Aunque “El Mercurio” y otros pocos medios destacaron la entrega del llamado “Compromiso País”, la cuestión de los más vulnerables estuvo lejos de ser la noticia de la semana. No fue ni será trending topic en las redes sociales. La pobreza y la marginalidad, que fueran el foco de la izquierda y de la Concertación por tantos años, corren el riesgo de pasar desapercibidas.
Es cierto que lo que conocimos esta semana, proveniente del trabajo de autoridades, centros de estudio y empresarios, no especificó políticas, pero al menos, levantó cifras. Ninguna era enteramente desconocida, pero el conjunto no muestra poco. Desde los 5 millones de adultos que no han completado su escolaridad hasta el millón y medio sin servicios sanitarios básicos, pasando por el hecho de que entraran 2 por cada persona que salió de un campamento en 2017.

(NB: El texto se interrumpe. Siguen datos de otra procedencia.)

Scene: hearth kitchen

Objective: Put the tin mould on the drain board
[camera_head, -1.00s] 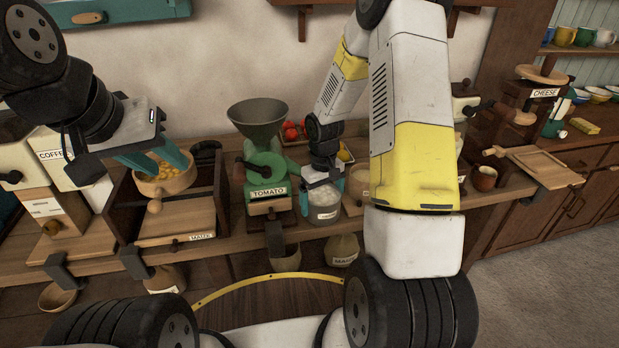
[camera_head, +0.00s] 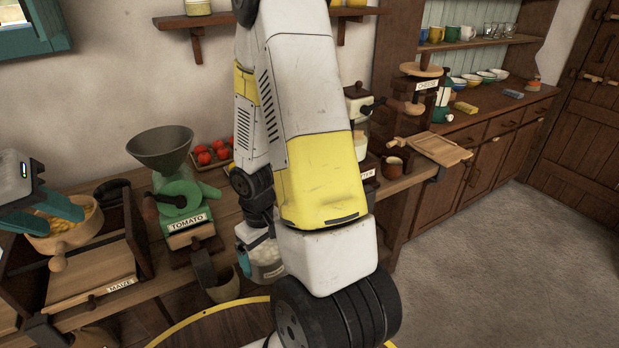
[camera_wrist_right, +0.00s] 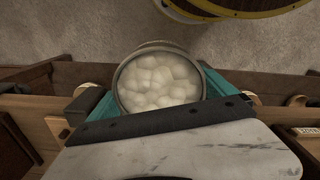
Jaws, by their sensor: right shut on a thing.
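The tin mould (camera_wrist_right: 158,80) is a round grey pot full of white lumps in the right wrist view. A wooden board with a handle (camera_head: 441,149), which looks like the drain board, lies at the counter's right end, apart from the mould. My left gripper (camera_head: 42,213) appears open, above or beside a wooden bowl (camera_head: 80,238) of yellow kernels.
The green tomato mill (camera_head: 180,205) stands left of the mould. The cheese press (camera_head: 415,95) stands behind the board, and a brown mug (camera_head: 395,167) sits left of it. My right arm hides part of the counter. Open floor (camera_head: 500,240) lies at right.

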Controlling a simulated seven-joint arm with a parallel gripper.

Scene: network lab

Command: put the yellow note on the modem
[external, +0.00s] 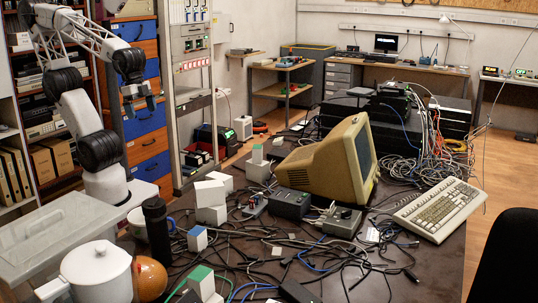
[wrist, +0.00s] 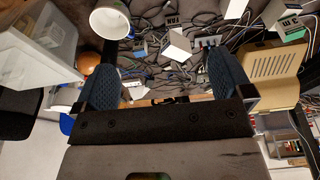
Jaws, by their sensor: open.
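My gripper (external: 141,105) hangs high at the left of the external view, well above the table and empty. In the wrist view its two dark blue padded fingers (wrist: 161,85) stand wide apart. I cannot pick out a clearly yellow note. A small pale flat square (external: 277,251) lies among the cables at the front middle of the table, and its colour is hard to tell. I cannot tell which thing is the modem.
Loose cables cover much of the dark table (external: 440,262). A beige monitor (external: 318,165) and keyboard (external: 440,208) stand to the right. A black flask (external: 158,232), a white lidded pot (external: 97,272), an orange ball (external: 150,279) and a clear bin (external: 62,232) crowd the left.

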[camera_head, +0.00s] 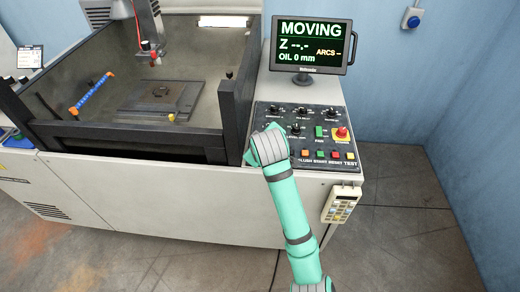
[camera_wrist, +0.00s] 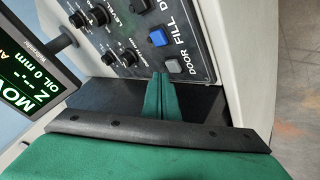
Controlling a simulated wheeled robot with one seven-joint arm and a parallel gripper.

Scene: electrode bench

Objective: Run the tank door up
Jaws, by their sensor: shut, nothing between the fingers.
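The tank (camera_head: 180,95) stands open at the top in the head view, with a dark frame around it. Its front door (camera_head: 125,135) shows as a dark band along the front; I cannot tell its exact height. In the wrist view my gripper (camera_wrist: 161,76) is shut and empty, its green fingertips at the grey DOOR button (camera_wrist: 171,65). Whether they touch it is unclear. The blue FILL button (camera_wrist: 159,37) is beside it. In the head view my wrist hides the panel's left edge and the fingertips. The monitor (camera_head: 308,45) reads MOVING, Z --.-, OIL 0 mm.
The control panel (camera_head: 310,118) carries several knobs, coloured buttons and a red emergency stop (camera_head: 341,133). A keypad pendant (camera_head: 341,204) hangs on the machine front below it. Inside the tank are a work plate (camera_head: 160,98) and a blue nozzle bar (camera_head: 92,93). Floor at right is clear.

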Lo más notable es que para algunos de esos problemas, el Estado prácticamente carece de políticas públicas. Tomemos dos: Existen en Chile más de 11 mil personas en situación de calle. Tienen fuerte dependencia del alcohol y de las drogas. En su vejez, muestran poca motivación por salir de su situación; pero casi la mitad empiezan a vivir allí antes de los 18, edad en la que sí muestran una alta motivación por salir de la calle. Los programas estatales para niños y adolescentes de calle son pocos y no están bien evaluados. Para adultos, apenas alojamiento invernal; en condiciones que se sabe que lo que sirve es el desarrollo de habilidades, la reconstrucción de vínculos interpersonales, la mitigación o superación del consumo problemático de alcohol y otras drogas (menos de un quinto ha accedido a algún programa de rehabilitación, y que ven como poco accesibles), la reincorporación en el mercado laboral, entre otras dinámicas de inclusión que permitan la construcción de proyectos de vida. El Estado carece de programas de este tipo.
Un segundo caso es de dejación más patente: Según la comisión gubernamental, habría casi 73 mil niños, niñas y adolescentes fuera del sistema escolar. La cifra sorprende, pues la Casen contó 140 mil y la U. de Chile 360 mil. Que no tengamos clara la cantidad (probablemente, algo más de 200 mil, según los estudios se van depurando) es ya indicativo de la poca atención que prestamos al problema. El Estado tiene políticas (deficientes) de retención escolar, pero para reintegrar a estos niños a la escolaridad, apenas unos proyectos pilotos, con fondos concursables anualmente, a los que el 2017 se destinó algo menos de 600 millones de pesos, los que sirvieron para llegar a menos de 1.500 de los más de 200 mil que no asisten a la escuela. Hablar de igualdad de oportunidades, o de combate a la delincuencia, suena como un chiste de mal gusto ante esta pasividad del Estado.
Tres factores hacen probable que la invisibilidad sobre estos grupos aumente, en vez de disminuir. La primera es la debilidad del Estado para salir proactivamente a terreno con mirada global y no sectorial. La modernización estatal necesita mucho más que la digitalización, y no nos estamos haciendo cargo. La segunda es la falta de aplomo de la política para liderar. Arrinconada como está por las críticas sociales, con su prestigio en bancarrota, es improbable que el poder político pueda atreverse a postergar los intereses de los grupos que tienen capacidad de lobby o de movilización, para focalizar en los más pobres y vulnerables.
El tercer factor es cultural y puede ser el más difícil de remontar: La modernización capitalista que hemos experimentado en los últimos 30 años ha incorporado una fuerte cultura de igualdad. Ese sentimiento se manifiesta, entre otros, en un decidido repudio social a los privilegios que no pueden justificarse en el mérito y en una intransigente crítica a los que abusan de su poder económico, social o político. Se trata de magníficas fuerzas democratizadoras; pero sería un error pensar que esa pulsión igualitaria sea altruista, solidaria o equivalga a un aumento de los sentimientos de comunidad. Por ejemplo, cuando los estudiantes del 2011 y el Frente Amplio de hoy hablan de derechos universales, su foco no está puesto en los que casi no tienen armas para invocarlos o defenderlos, sino en la educación superior, a la que estos grupos están lejos de poder aspirar.
Suena triste, y ojalá no fuera cierto, pero parece que los más pobres sí habrán de esperar otros aires.